- WHAT THE TASK ASKS
Write out each line exactly as given. Leave the pictures out of your copy.

- SOURCE DATA
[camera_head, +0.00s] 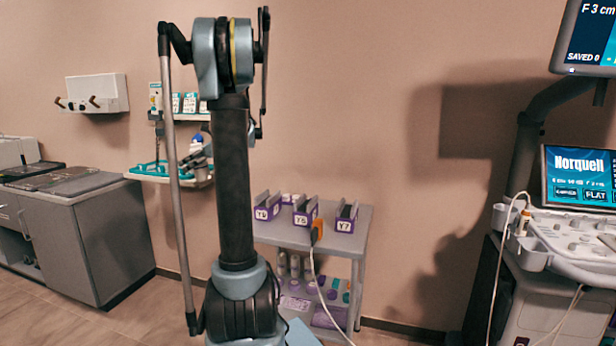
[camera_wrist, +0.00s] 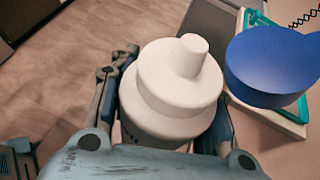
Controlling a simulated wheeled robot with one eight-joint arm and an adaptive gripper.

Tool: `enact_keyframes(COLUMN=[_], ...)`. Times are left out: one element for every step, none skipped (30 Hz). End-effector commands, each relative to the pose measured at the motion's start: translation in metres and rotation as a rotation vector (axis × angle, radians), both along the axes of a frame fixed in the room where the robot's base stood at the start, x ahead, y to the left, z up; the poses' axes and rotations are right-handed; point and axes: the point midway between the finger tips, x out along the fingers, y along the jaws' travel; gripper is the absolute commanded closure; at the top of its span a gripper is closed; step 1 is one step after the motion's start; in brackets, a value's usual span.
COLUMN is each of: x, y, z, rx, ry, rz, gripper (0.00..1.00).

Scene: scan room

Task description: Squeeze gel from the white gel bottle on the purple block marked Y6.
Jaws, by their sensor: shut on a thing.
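The white gel bottle (camera_wrist: 178,80) fills the middle of the wrist view, its nozzle toward the camera. My gripper (camera_wrist: 165,118) is shut on it, one finger on each side. In the head view my gripper (camera_head: 197,160) is partly behind my arm, close to the teal-edged wall tray (camera_head: 150,176). The right block (camera_head: 344,225) reads Y7. The labels on the left block (camera_head: 264,213) and middle block (camera_head: 302,219) are too small to tell for sure; either may be Y6.
A blue-topped thing (camera_wrist: 275,65) stands right beside the bottle in the wrist view. The grey cart (camera_head: 358,240) has purple items below; an orange probe with a cable hangs at its front. An ultrasound machine (camera_head: 560,240) stands right, a grey cabinet (camera_head: 100,240) left.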

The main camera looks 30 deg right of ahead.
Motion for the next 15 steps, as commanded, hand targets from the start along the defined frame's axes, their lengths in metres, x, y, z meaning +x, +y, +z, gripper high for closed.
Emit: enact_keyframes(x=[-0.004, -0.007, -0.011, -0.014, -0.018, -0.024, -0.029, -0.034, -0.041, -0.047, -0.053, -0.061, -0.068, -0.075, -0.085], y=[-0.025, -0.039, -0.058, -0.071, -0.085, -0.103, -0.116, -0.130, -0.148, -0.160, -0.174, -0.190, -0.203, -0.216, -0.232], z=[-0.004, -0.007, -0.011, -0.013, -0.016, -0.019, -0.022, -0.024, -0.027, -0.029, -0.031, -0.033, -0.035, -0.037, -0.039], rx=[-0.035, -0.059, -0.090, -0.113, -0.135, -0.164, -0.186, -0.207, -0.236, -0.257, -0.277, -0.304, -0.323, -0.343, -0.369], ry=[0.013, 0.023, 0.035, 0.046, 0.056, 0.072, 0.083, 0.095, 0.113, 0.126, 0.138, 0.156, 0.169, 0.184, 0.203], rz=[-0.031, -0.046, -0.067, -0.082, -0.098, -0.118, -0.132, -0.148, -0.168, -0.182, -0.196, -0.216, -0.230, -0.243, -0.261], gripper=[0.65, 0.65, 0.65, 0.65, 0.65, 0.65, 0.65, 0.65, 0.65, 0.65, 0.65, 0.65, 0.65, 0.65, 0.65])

- THE ANSWER
[camera_head, +0.00s] 
[camera_wrist, +0.00s] 
Controlling a simulated wheeled robot with one eight-joint arm and an adaptive gripper.

Tool: `enact_keyframes(COLUMN=[_], ...)`. Times are left out: one element for every step, none skipped (30 Hz). End-effector commands, each relative to the pose measured at the motion's start: translation in metres and rotation as a rotation vector (axis × angle, radians), both along the axes of a frame fixed in the room where the robot's base stood at the start, x ahead, y to the left, z up; the poses' axes and rotations are right-handed; point and axes: the point midway between the finger tips, x out along the fingers, y along the jaws' travel; gripper is the absolute commanded closure; at the top of its span a gripper is closed; step 1 is one step after the motion's start; in brackets, a value's usual span.
COLUMN is each of: x, y, z, rx, ry, rz, gripper (0.00..1.00).

Scene: scan room

Task description: Squeeze gel from the white gel bottle on the purple block marked Y6.
Jaws, by their sensor: shut on a thing.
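The white gel bottle (camera_wrist: 178,80) fills the middle of the wrist view, its nozzle toward the camera. My gripper (camera_wrist: 165,118) is shut on it, one finger on each side. In the head view my gripper (camera_head: 197,160) is partly behind my arm, close to the teal-edged wall tray (camera_head: 150,176). The right block (camera_head: 344,225) reads Y7. The labels on the left block (camera_head: 264,213) and middle block (camera_head: 302,219) are too small to tell for sure; either may be Y6.
A blue-topped thing (camera_wrist: 275,65) stands right beside the bottle in the wrist view. The grey cart (camera_head: 358,240) has purple items below; an orange probe with a cable hangs at its front. An ultrasound machine (camera_head: 560,240) stands right, a grey cabinet (camera_head: 100,240) left.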

The main camera looks 30 deg right of ahead.
Motion for the next 15 steps, as commanded, hand targets from the start along the defined frame's axes, their lengths in metres, x, y, z meaning +x, +y, +z, gripper high for closed.
Emit: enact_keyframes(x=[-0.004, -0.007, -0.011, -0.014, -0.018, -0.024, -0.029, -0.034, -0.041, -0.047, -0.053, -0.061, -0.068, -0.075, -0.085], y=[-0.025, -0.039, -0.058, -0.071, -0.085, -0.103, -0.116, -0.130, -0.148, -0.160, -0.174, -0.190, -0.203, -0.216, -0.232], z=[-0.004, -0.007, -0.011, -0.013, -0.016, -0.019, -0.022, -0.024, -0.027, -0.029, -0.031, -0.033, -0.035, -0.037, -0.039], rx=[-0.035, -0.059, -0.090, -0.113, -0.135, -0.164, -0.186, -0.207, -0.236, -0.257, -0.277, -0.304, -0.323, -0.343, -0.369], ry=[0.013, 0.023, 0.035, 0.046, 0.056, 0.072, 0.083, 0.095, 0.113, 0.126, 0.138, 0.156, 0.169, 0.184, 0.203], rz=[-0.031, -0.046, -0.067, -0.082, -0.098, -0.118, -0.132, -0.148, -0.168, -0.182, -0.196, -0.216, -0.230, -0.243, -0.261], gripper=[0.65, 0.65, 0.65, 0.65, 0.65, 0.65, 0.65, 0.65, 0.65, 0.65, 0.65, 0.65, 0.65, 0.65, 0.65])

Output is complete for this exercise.